> WHAT YOU ARE ASKED TO DO: Which lines fall between the line holding "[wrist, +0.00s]" and the line holding "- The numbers", inclusive? Retype them exactly, without the pictures, and add nothing else.

> PROVIDED DATA:

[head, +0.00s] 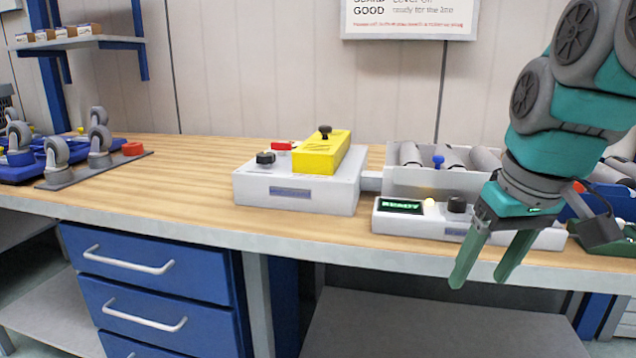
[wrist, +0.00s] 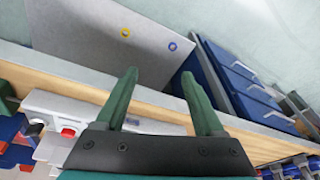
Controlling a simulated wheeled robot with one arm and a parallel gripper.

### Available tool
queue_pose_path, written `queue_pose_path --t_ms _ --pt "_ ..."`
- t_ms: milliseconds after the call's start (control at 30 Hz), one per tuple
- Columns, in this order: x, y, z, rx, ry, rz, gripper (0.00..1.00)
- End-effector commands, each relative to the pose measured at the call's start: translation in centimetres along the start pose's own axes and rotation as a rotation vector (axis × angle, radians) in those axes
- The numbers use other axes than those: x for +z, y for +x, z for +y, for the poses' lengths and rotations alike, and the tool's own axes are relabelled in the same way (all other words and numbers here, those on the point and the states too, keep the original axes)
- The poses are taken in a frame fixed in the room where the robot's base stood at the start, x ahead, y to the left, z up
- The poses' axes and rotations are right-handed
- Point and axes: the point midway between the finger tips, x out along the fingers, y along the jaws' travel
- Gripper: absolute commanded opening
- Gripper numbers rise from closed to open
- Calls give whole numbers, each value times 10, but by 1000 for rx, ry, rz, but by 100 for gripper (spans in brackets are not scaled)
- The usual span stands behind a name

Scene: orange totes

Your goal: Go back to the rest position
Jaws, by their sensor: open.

> OUTPUT BELOW:
[wrist, +0.00s] 
Controlling a simulated wheeled robot with one arm and a parallel gripper.

### Available tool
queue_pose_path, written `queue_pose_path --t_ms _ --pt "_ ..."`
- t_ms: milliseconds after the call's start (control at 30 Hz), one per tuple
- Columns, in this order: x, y, z, rx, ry, rz, gripper (0.00..1.00)
- End-effector commands, each relative to the pose measured at the call's start: translation in centimetres along the start pose's own axes and rotation as a rotation vector (axis × angle, radians) in those axes
- The numbers use other axes than those: x for +z, y for +x, z for +y, for the poses' lengths and rotations alike, and the tool's own axes are relabelled in the same way (all other words and numbers here, those on the point and the states too, keep the original axes)

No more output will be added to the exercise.